De Middelwech betreft waarschijnlijk de huidige Vriesestraat (zie verder bij De Hoogmoed, Tenbruggencatenummer 12054).

Het is aannemelijk dat één van beide molens uit de akte deze voorganger van De Beer betreft: een eerste uitbreiding van de stad naar het oosten eind 13e eeuw werd waarschijnlijk begrensd door de stadsgracht die liep van het Bagijnhof via de huidige Lenghenstraat, Lindengracht, Museumstraat, Schoolstraat en langs de oostzijde van het Nieuwkerksplein naar de Riedijkshaven [De oudste stad van Holland, Henk ’t Jong, 2020]. Een tweede, smallere, uitbreiding naar het oosten werd begrensd door de huidige Vest / Spuihaven tussen Vriesebrug en Riedijkshaven.

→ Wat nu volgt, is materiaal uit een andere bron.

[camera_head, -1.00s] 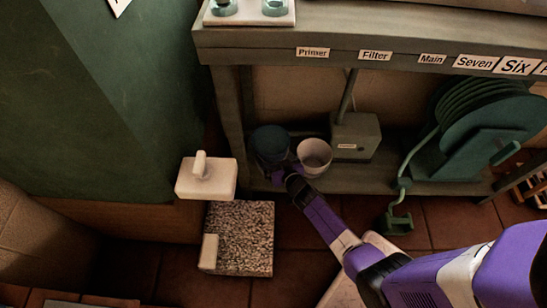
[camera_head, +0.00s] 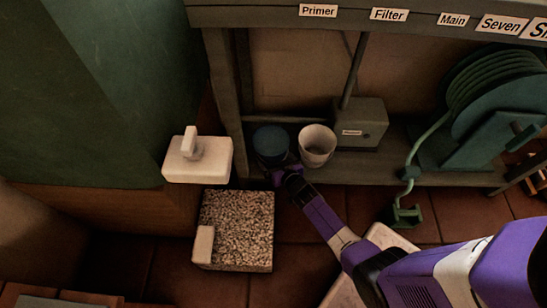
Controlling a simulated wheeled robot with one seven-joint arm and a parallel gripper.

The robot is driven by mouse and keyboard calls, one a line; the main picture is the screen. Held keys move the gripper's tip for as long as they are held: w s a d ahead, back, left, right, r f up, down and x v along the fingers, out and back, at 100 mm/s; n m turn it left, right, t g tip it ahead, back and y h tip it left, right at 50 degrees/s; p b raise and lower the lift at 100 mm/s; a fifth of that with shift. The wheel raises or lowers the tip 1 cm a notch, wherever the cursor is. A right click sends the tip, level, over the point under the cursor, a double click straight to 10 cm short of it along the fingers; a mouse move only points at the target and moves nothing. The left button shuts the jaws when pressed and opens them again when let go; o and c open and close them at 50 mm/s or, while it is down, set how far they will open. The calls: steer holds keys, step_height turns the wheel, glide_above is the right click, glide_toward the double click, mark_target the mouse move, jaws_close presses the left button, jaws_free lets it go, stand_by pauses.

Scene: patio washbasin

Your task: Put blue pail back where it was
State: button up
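The blue pail (camera_head: 271,143) is at the left end of the low shelf under the bench. A white pail (camera_head: 317,143) stands close on its right. My arm reaches in from the lower right, and my gripper (camera_head: 279,172) is at the near side of the blue pail, low against it. The fingertips are dark and small here, so I cannot tell whether they are closed on the pail or only beside it. The pail looks upright, and its base is hidden behind my gripper and the shelf edge.
The grey box (camera_head: 361,124) with a pipe stands right of the white pail. A green hose reel (camera_head: 490,105) fills the shelf's right. A white block with a handle (camera_head: 197,158) and a speckled slab (camera_head: 238,228) lie to the left. The bench post (camera_head: 225,95) stands close left of the pail.

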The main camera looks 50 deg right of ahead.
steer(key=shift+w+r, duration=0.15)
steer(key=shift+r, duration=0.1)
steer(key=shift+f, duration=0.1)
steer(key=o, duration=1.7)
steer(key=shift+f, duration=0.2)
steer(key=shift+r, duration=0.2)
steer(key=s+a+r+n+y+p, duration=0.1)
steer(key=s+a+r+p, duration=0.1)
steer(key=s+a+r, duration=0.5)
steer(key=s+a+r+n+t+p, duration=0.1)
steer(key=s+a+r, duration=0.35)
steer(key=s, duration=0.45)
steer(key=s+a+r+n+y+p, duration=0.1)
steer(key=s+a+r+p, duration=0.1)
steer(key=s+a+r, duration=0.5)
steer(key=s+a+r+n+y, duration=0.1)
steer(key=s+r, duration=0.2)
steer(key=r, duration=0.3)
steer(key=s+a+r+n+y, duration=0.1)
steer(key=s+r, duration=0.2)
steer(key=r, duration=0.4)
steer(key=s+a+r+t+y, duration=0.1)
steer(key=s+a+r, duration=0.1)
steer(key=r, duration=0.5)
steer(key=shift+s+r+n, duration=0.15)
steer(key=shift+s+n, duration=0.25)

Eén van beide grenzen zal de nieuwe oostelijke grens van de stad geworden zijn, genoemd in de akte. Aan de uiteinden van die grens hebben twee molens gestaan waarvan de vroegste geschiedenis in nevelen is gehuld: In het zuiden De Hoogmoed, nabij het Bagijnhof en in het noorden deze voorganger van De Beer op de punt van de dijk langs de Merwede tegenover de (latere) Riedijkspoort.

Bron onderstaande informatie: C.J.P. Grol en J. Zondervan-Van Heck, 'Draaiende wieken, stappende paarden', Jaarboek 2008 Historische Vereniging Oud-Dordrecht

In de 15e eeuw is er sprake van een molen ‘staende op ’t uterste van den diick bute die Riediick’. Op 11 oktober 1464 verschenen voor het stadsbestuur Jan van Muulwiic heren Gerartssoen ende joncfrou Cornely Arent Zamencoper Geraertssoen, siin wiife (zijn vrouw). Zij verklaarden dat hun molen grotelic ende zeer verdorven ende gescaet is op Sinte Matheeus dach (21 sept.) lestleden by den groten winden’

Naar de dag heette deze zeer zware storm Mattheusstorm.

Zij moesten grote kosten maken om de molen weer op te bouwen en vroegen daarom toestemming om de molen te mogen verhuren om weer wat uit de kosten te komen, zodat later na hun beider dood hun kleindochter Lysbet Meusdochter van der Deck, dochter van hun beider dochter Yde, de molen zou kunnen erven. Zij verkregen de toestemming en werden bevolen dit in een akte te laten vastleggen.

Een zeer slecht leesbare akte werd aangetroffen uit 1470 waarin het gaat over ‘beesten’ die op het uiterste hooft op de Riedijk bij de molen kwamen. Van Baarsel geeft in haar boek 'Van Aardapelmarkt tot het Zwijndrechts veerhoofd' (Hilversum, 1992) het bestaan van één of meerdere molens op deze plaats aan in 1471 en 1496.

Wanneer deze molen werd gesloopt, of wat de functie en naam was, werd niet gevonden. Er zal waarschijnlijk hierna een lange periode op deze plaats geen molen hebben gestaan. Plattegronden uit die tijd zijn niet bekend.

aanvullingen

trivia
De coördinaten zijn geschat, aangezien er geen vergelijk mogelijk is met een historische kaart.